_What to produce_. Wherever "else" appears in a line, list that line.

_Record set_.
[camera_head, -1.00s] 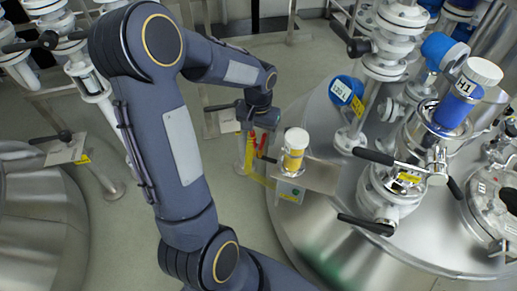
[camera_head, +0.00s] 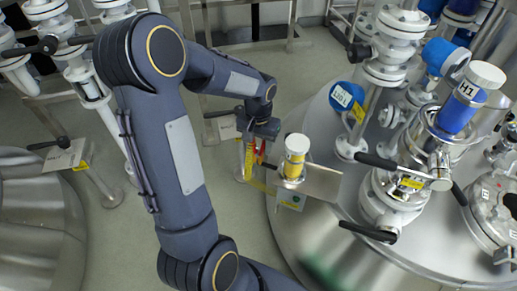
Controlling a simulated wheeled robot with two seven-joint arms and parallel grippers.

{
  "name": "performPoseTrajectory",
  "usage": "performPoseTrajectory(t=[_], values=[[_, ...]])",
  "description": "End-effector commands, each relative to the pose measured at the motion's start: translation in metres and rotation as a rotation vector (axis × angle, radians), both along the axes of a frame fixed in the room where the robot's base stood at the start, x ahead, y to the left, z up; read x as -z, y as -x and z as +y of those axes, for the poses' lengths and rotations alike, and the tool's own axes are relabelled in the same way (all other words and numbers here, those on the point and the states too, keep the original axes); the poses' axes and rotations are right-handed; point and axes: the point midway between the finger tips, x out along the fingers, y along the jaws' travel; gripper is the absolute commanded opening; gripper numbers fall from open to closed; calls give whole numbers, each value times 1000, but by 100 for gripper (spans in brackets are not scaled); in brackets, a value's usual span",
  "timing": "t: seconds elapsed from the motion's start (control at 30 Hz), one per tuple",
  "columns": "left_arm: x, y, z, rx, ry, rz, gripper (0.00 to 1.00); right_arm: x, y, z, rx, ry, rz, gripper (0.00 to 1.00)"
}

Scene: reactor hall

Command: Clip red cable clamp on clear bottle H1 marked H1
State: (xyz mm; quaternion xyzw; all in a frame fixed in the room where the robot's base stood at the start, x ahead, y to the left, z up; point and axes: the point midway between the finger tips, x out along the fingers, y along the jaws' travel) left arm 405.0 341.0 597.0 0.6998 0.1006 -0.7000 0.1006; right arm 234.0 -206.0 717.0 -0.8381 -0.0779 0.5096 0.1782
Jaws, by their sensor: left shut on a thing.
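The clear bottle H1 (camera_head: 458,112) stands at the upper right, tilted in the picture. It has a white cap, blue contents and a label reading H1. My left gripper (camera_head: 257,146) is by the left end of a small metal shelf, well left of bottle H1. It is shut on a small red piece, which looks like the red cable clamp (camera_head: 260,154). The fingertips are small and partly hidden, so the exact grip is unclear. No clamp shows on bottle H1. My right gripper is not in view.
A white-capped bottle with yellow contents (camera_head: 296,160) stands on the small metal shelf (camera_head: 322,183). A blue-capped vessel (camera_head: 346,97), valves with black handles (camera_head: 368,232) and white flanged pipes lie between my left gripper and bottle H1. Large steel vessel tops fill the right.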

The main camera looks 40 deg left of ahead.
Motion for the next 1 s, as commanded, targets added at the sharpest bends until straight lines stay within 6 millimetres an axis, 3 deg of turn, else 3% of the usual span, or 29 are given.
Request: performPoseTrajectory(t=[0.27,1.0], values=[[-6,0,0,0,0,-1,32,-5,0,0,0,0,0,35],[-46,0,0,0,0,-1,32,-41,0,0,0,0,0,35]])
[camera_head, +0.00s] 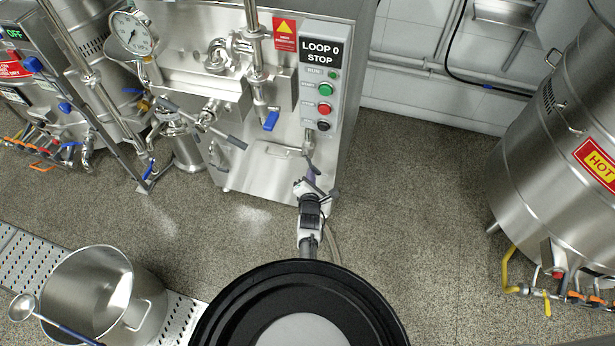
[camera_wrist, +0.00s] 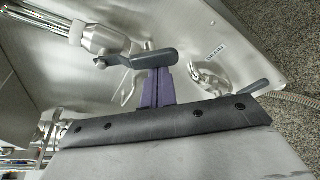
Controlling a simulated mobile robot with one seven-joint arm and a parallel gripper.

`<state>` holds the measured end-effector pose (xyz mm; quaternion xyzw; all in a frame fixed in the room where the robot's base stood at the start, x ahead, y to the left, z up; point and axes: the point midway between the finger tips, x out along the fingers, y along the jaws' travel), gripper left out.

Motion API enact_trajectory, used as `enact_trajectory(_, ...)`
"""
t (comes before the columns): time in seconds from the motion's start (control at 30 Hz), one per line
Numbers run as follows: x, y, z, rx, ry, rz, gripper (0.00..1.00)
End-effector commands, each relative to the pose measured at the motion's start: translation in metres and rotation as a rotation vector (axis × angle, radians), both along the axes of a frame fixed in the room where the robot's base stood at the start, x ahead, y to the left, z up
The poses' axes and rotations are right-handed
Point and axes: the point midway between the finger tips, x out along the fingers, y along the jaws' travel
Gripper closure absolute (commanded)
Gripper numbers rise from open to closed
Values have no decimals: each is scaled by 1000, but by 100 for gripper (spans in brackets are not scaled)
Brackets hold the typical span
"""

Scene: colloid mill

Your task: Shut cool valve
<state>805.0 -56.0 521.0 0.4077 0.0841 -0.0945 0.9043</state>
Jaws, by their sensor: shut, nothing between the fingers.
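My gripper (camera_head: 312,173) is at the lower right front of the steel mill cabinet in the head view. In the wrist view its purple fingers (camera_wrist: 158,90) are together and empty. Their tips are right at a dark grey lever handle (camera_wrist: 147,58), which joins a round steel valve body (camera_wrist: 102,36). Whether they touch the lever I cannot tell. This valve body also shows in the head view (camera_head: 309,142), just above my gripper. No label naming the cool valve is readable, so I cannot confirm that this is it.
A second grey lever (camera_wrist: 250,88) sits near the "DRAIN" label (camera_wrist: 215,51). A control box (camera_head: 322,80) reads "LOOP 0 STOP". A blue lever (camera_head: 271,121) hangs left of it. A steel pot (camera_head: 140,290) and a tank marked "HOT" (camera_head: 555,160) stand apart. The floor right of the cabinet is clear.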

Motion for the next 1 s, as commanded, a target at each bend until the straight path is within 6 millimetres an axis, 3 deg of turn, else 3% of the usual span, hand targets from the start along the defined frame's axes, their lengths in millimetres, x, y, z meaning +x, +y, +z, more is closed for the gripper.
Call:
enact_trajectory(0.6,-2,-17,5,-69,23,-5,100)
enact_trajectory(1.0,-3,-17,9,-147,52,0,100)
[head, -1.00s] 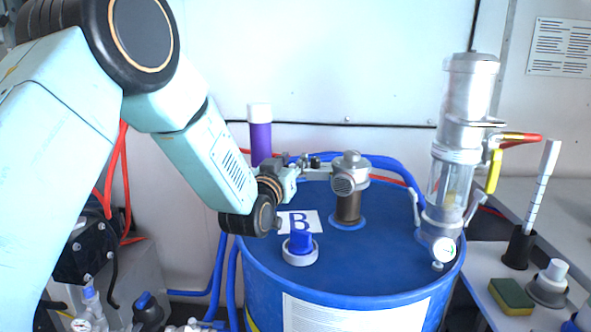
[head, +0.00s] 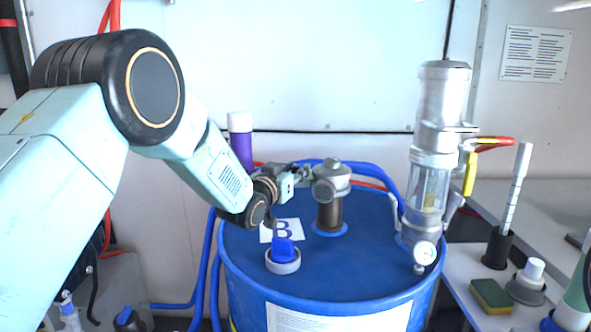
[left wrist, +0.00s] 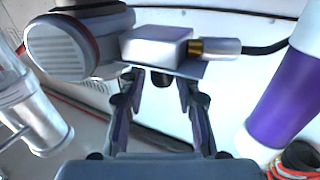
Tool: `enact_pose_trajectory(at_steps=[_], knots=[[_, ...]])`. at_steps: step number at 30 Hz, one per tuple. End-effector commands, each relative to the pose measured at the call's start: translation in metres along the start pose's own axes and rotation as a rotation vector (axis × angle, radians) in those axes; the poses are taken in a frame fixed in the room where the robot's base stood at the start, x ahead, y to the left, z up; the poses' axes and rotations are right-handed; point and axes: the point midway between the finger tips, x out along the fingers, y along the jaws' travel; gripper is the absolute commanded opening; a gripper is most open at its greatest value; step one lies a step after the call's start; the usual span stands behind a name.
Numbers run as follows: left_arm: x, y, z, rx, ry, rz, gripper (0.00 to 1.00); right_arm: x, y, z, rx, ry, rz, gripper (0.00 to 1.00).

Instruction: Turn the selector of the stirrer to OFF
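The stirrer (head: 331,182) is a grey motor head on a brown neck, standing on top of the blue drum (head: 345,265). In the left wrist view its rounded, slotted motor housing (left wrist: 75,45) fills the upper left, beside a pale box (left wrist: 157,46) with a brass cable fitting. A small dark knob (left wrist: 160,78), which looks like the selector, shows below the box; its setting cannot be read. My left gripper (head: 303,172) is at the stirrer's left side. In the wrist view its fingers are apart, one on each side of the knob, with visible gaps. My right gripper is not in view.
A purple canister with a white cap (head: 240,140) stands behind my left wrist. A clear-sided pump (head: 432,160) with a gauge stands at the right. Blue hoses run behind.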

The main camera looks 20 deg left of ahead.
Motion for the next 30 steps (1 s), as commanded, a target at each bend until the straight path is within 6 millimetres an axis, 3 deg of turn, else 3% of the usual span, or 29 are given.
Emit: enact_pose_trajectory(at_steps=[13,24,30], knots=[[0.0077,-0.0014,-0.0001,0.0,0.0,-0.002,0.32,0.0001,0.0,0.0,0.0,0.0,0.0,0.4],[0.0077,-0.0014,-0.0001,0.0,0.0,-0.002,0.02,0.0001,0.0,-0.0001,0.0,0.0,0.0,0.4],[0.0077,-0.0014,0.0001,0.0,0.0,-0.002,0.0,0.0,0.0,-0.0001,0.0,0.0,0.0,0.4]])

_The answer_.
Motion for the next 1 s, as commanded, targets added at the sharpest bends until straight lines stay within 6 millimetres an axis, 3 deg of turn, else 3% of the usual span, or 29 are given.
Motion for the next 1 s, as commanded, a target at each bend until the straight path is within 6 millimetres an axis, 3 deg of turn, else 3% of the usual span, hand targets from the start along the defined frame's axes, their lengths in millimetres, x, y, z meaning +x, +y, +z, more is closed for the gripper.
Motion for the next 30 steps (1 s), as commanded, a target at each bend until the straight path is within 6 millimetres an axis, 3 deg of turn, else 3% of the usual span, or 29 are given.

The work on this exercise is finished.